Si el objetivo es hacer deporte, existen los relojes que miden la cantidad de pasos, velocidad y resistencia, dejando en ultimísimo plano las variables cualitativas: el disfrute, la relajación y la conexión con el cuerpo.
Si el “despeje” son los videojuegos, se corre el riesgo de olvidarse de otras cosas importantes e, incluso, de caer en una adicción que convierta el ocio en una prisión.
Quedaba la lectura como una actividad introspectiva y de goce que hacía de su cuantificación un contrasentido. La lectura ha sido esparcimiento, emancipación y hasta una herramienta política (basta recordar la reciente polémica con Cometierra de Dolores Reyes). Fue un arma de rebeldía frente a la crematística totalizante y hasta abría tangentes para escapar de las imposiciones.
La cuantificación lectora, exacerbada con el uso de redes sociales, transformó también el mercado editorial. Las obras que actualmente mueven millones de dólares son de autoayuda, romance o sagas eternas con volúmenes de más de quinientas páginas.
Son libros que sus lectores devoran en uno o dos días y exigen, naturalmente, la publicación inmediata de la continuación que con seguridad les será brindada. Este ecosistema deja afuera otras obras que apuntan a otros paladares, a un tiempo más de gourmet que de fast food.
¿Hay que leer?
En 2009 Daniel Pennac escribió el manifiesto Los diez derechos del lector.
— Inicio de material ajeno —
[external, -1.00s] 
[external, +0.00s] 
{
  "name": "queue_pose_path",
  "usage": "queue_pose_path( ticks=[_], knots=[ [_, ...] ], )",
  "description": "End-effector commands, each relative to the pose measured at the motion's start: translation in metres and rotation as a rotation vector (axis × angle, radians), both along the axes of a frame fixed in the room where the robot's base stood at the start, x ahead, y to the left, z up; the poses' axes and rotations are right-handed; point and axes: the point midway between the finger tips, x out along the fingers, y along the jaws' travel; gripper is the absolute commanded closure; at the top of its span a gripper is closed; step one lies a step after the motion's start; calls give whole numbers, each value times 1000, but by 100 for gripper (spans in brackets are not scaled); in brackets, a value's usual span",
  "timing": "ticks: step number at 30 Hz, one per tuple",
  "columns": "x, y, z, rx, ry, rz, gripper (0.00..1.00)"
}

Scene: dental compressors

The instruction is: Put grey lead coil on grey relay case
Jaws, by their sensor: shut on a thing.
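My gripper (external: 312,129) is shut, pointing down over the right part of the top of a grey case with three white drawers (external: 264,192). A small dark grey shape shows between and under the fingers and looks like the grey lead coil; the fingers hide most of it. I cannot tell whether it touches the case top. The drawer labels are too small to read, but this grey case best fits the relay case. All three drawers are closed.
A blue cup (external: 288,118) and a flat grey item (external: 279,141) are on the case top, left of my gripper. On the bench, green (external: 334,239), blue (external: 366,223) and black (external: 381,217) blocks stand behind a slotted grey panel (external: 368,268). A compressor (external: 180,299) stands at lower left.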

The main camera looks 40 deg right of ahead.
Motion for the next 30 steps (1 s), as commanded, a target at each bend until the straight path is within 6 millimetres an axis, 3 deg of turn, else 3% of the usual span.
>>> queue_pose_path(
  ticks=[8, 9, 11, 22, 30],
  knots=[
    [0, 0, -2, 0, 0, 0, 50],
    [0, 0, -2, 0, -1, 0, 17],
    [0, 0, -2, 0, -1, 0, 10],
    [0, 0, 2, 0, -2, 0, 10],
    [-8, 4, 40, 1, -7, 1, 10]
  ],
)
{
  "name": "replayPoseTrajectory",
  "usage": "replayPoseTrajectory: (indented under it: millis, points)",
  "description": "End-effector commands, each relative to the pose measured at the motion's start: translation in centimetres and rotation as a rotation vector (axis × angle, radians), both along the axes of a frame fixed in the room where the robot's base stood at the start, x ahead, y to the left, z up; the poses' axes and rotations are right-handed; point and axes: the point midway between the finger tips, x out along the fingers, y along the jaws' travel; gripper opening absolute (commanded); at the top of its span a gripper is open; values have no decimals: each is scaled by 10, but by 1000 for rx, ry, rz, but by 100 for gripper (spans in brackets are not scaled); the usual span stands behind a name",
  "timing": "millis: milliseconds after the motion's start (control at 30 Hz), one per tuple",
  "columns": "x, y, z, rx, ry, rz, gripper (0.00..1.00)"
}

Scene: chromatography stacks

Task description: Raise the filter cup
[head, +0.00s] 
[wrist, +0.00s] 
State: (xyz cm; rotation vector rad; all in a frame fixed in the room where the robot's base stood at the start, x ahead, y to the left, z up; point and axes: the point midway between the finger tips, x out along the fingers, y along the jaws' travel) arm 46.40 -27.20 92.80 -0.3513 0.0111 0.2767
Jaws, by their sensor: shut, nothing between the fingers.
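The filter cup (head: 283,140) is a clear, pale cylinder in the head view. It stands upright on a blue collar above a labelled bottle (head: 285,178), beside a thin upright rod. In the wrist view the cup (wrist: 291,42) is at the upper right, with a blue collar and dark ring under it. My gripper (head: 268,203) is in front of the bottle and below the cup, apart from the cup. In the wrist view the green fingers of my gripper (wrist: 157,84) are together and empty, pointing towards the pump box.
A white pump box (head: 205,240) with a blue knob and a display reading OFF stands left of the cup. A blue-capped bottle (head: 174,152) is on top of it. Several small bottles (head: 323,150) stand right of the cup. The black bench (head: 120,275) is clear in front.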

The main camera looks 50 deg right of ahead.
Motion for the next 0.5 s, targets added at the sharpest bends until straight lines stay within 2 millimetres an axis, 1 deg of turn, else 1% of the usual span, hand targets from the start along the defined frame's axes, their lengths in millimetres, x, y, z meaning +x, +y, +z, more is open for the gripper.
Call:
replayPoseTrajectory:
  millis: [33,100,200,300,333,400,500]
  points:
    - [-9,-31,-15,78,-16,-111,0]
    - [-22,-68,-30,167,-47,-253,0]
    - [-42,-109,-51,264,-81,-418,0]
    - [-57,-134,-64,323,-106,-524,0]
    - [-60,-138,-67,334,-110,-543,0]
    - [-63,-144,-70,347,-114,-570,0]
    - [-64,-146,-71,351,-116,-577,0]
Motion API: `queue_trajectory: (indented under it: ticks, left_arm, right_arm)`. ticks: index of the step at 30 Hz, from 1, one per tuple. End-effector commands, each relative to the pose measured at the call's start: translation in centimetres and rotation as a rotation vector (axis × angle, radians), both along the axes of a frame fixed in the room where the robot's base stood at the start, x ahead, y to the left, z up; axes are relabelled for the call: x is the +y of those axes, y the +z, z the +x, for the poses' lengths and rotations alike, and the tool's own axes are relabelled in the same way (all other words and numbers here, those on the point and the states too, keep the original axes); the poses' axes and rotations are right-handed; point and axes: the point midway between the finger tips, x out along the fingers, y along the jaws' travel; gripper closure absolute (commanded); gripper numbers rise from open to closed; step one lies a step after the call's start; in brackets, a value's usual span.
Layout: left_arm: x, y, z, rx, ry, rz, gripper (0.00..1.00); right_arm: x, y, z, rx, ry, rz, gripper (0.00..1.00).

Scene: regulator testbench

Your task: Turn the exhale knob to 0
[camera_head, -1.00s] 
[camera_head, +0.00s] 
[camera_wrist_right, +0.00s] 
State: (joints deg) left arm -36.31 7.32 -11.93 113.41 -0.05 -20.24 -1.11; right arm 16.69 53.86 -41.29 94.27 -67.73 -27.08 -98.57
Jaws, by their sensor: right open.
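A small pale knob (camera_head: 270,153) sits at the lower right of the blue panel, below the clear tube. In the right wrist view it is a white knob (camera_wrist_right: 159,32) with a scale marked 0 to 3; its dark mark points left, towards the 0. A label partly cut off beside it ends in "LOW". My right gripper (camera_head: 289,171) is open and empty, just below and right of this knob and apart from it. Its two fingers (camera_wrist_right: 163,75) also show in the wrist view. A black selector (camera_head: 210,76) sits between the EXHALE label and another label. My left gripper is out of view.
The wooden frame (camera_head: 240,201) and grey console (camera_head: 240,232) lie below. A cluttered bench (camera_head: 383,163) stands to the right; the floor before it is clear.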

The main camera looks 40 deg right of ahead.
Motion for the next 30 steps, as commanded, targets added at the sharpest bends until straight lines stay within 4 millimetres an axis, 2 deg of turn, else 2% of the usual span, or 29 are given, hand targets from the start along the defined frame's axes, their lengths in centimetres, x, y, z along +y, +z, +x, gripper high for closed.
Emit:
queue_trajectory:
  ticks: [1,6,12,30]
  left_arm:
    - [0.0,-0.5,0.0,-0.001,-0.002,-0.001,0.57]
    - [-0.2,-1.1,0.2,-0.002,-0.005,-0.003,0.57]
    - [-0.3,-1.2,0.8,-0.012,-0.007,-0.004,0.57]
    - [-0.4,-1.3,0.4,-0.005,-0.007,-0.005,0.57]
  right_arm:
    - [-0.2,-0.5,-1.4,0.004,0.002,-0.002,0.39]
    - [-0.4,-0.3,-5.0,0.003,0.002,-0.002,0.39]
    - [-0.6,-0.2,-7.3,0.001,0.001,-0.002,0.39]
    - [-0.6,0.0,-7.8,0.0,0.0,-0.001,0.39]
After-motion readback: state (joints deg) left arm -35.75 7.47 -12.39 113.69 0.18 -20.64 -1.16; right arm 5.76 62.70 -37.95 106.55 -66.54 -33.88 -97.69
Al leerlos, el primero me pareció ridículo: “Derecho a no leer”. Lo consideraba parte de la retórica circular y zigzagueante de los franceses. Lo mismo me pasó con “Derecho a no terminar un libro” y “Derecho a leer lo que me gusta”: perogrulladas.
Recordé que se trataba de un decálogo para una campaña de promoción de la lectura en Francia, y asumí que estaban dirigidos a niños que debían ver la lectura como juego y no como deber. Relativicé su alcance y los desestimé como algo que no tenía que ver conmigo.
No sé si estaba plenamente equivocada, pero sí considero que ese decálogo se resignifica a la luz de los hábitos lectores actuales. Hacer del ocio una actividad cuantificable más me parece un desastre, especialmente hoy cuando el ocio prácticamente no existe.
Hacer de la lectura una actividad ociosa y cuantificable no está mal, si es que se pueden responder desde una mirada cualitativa las siguientes preguntas: ¿quiero leer?, ¿elijo lo que leo? y, la más difícil: ¿realmente estoy leyendo mientras leo?